One thing that comes to mind right now is that you probably need to vet that data before you build algorithms that (necessarily...) rely upon your assumptions about it. Specifically, do you know that the beginning of each and every line consists of 0 .. n ASCII "Tab" characters? No spaces? Do you know that the number of tabs in any line is no more than 1 greater than the number of tabs on the line preceding it? Do you know that the first line contains no preceding tabs?
I suggest that the first part of your processing sequence should be a script whose sole purpose is to validate these assumptions about the data format. Garbage in = Garbage out, and only the computer can tell you if it’s garbage. If the data is not proved to be clean, then do not process it. If the data is proved, then you can write algorithms based on any assumption that you have proved ... and yet, those subsequent algorithms should also be suspicious. (Maybe the data wasn’t vetted this time, and an error has crept into the data from somewhere upstream ... only the computer is in a position to sound the alarm.)

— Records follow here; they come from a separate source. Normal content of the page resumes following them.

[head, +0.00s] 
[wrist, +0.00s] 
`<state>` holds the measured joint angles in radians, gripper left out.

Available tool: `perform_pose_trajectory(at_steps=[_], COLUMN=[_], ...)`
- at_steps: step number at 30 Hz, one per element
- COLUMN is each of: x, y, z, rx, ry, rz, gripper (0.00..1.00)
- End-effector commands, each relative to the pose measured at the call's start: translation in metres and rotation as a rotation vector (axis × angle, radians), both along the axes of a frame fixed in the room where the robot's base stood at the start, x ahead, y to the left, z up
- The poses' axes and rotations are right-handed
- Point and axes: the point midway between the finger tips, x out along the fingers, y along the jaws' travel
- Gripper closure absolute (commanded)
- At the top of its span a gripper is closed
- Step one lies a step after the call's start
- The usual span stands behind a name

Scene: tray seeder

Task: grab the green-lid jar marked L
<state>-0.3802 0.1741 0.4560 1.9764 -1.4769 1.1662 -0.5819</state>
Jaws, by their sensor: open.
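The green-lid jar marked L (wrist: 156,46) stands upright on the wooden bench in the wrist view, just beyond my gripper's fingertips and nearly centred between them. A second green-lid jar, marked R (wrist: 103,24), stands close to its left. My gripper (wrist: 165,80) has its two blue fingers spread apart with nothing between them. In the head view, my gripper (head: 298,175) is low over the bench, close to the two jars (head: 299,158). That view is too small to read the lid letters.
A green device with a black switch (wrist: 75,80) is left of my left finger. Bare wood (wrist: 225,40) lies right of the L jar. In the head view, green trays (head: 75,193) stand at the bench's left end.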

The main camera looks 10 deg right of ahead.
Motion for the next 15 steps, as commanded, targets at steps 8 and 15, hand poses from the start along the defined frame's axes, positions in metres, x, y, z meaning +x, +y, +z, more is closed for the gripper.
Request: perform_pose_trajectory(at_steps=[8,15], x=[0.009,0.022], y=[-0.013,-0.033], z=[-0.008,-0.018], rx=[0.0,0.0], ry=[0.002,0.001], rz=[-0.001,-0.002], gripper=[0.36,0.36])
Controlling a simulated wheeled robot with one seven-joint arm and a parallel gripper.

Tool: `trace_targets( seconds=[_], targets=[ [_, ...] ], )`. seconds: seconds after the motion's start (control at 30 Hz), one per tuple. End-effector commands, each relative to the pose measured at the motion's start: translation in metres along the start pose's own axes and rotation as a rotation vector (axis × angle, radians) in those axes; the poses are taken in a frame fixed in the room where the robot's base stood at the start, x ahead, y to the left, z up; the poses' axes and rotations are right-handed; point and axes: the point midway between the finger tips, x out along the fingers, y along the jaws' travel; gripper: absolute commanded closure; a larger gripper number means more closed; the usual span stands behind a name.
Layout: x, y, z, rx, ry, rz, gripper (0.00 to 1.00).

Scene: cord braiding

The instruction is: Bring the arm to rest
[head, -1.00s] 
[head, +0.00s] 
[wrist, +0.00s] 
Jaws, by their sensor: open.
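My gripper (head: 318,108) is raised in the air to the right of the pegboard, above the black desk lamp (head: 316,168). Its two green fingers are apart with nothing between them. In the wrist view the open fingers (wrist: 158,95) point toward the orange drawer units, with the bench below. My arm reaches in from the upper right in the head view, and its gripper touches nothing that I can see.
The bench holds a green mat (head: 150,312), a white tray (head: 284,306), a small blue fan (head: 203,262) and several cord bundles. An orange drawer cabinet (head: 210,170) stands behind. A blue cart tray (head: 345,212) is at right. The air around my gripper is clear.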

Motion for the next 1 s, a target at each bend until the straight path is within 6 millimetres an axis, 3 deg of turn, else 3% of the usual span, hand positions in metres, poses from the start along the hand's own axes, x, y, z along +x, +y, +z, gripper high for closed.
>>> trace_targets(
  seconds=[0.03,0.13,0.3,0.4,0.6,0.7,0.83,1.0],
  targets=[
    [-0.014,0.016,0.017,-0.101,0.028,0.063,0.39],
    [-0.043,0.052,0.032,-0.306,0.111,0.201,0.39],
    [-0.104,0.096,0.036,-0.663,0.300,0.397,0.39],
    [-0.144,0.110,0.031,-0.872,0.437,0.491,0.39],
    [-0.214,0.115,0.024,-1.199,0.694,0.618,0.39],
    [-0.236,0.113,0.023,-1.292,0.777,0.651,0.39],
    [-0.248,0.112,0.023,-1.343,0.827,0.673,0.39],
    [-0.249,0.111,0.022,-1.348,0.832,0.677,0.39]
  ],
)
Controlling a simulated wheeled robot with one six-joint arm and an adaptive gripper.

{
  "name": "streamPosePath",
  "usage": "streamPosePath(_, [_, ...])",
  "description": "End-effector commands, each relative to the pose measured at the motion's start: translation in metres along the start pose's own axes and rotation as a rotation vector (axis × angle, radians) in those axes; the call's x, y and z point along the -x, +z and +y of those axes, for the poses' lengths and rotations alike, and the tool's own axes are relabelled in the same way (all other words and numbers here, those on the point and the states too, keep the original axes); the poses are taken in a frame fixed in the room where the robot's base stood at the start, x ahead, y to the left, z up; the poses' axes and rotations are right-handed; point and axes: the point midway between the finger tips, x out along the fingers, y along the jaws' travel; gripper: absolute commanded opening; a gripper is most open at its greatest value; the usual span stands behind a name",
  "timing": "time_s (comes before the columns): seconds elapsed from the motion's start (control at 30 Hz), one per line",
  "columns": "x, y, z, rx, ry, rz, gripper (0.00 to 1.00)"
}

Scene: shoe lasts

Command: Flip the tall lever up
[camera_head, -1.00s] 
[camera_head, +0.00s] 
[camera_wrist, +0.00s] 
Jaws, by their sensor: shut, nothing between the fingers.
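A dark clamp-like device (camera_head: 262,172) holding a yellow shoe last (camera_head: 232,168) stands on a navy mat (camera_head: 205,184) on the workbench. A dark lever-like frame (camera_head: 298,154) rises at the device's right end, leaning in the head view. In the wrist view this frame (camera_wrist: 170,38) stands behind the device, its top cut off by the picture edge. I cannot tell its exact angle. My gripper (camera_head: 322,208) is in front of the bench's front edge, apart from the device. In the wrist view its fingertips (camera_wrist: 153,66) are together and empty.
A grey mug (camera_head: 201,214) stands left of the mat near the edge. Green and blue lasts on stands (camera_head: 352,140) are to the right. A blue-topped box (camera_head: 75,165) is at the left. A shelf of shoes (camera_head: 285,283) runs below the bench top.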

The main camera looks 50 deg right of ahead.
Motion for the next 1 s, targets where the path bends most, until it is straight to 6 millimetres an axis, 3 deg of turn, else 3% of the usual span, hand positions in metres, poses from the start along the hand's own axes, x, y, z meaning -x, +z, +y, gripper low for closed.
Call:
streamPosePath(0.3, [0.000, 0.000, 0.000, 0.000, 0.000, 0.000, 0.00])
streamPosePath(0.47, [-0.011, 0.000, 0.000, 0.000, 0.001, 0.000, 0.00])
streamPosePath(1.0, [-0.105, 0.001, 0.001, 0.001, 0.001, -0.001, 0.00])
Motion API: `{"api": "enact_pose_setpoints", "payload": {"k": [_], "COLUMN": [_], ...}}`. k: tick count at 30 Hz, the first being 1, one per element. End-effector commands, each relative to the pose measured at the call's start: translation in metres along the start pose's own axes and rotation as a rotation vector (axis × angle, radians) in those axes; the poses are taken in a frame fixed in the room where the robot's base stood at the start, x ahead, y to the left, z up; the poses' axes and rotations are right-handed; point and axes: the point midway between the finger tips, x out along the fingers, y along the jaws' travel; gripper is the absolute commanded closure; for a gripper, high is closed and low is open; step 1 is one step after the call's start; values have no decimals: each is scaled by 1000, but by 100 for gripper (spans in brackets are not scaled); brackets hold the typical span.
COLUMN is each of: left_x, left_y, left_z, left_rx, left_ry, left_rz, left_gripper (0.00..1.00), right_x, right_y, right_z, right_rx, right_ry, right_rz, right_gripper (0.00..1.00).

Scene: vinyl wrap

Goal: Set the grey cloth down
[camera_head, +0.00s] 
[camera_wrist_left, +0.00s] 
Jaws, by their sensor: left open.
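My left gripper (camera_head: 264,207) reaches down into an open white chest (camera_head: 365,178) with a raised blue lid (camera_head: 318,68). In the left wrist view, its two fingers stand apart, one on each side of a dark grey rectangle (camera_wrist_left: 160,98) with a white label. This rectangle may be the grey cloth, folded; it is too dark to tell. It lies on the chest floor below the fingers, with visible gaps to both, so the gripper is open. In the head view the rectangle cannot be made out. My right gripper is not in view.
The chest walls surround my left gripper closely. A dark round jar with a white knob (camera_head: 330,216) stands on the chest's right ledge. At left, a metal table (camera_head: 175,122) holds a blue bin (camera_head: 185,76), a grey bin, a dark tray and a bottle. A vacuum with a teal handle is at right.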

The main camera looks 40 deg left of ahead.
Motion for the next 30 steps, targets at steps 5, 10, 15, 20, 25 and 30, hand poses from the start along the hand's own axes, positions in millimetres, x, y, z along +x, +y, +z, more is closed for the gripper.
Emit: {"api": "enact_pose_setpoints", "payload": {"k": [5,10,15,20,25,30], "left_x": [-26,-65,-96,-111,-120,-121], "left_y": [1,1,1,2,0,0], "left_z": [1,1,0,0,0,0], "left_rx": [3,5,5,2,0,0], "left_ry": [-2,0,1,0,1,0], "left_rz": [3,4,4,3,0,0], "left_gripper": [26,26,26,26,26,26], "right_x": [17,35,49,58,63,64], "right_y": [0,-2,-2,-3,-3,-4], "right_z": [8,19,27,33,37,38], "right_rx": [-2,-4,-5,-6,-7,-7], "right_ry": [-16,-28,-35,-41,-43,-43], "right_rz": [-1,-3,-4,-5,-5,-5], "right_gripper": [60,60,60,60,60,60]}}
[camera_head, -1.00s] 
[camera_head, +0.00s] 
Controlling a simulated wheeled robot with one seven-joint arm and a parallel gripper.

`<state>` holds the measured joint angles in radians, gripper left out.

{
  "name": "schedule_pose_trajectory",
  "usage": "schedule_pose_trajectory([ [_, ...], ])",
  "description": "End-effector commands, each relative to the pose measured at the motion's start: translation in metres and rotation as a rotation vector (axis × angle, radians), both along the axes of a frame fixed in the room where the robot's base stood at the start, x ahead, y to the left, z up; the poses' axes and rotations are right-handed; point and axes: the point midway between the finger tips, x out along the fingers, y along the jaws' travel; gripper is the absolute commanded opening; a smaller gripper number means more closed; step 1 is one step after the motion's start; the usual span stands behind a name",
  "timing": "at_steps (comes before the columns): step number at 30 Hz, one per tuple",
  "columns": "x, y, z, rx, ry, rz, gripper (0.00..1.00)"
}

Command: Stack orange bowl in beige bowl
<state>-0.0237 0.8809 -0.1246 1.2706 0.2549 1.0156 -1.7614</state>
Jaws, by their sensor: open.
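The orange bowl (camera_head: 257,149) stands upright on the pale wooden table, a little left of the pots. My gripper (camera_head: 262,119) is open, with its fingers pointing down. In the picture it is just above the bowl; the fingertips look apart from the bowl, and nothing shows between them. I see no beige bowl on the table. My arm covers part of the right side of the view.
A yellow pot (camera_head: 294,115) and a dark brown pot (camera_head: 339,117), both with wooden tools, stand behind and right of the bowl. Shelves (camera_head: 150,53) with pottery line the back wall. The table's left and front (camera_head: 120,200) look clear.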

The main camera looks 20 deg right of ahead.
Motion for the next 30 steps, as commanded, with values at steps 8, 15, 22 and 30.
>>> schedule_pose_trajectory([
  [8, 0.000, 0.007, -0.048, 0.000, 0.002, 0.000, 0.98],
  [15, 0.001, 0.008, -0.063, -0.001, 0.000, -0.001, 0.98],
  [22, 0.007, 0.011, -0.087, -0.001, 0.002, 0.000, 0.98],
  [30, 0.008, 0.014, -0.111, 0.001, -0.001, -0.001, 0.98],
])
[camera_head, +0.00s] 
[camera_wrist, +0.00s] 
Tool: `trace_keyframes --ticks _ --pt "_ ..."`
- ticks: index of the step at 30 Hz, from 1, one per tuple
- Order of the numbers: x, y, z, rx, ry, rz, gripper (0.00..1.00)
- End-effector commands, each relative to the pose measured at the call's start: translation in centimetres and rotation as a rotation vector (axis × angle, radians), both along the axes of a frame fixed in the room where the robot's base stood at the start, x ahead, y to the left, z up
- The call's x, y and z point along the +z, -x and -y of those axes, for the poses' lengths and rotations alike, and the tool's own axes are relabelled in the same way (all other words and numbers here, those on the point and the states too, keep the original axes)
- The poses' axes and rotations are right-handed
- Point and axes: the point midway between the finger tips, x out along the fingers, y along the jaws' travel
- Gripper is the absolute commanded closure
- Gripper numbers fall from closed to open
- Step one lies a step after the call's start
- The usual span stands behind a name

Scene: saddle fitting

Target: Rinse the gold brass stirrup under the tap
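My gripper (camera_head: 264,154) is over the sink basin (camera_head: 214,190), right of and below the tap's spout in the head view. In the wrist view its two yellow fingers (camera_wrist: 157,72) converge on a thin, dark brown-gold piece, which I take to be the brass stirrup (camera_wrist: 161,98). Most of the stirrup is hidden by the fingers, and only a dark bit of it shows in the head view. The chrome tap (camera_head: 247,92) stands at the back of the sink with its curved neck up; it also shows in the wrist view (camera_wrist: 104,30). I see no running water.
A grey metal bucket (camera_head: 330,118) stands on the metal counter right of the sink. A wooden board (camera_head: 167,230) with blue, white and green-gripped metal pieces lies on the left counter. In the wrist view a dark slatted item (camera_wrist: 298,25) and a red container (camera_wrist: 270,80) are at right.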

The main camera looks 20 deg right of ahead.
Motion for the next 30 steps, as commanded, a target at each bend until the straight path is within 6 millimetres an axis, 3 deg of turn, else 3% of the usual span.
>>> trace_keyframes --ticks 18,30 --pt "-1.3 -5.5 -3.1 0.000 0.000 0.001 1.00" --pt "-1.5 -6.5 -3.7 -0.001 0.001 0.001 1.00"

Regular-expressions can easily handle these tests. Each and every line must consist, anchored at the beginning of line, of zero-or-more tabs followed by a non-blank character. If you extract the tabs in a group, the length of that string is of course the number of tabs.
In the future, I think that you definitely need to move this data to an alternate format, either XML or JSON. Both of these are well-understood formats for representing hierarchical data, and in the case of XML, have formally-defined validation engines that do not require the writing of source-code.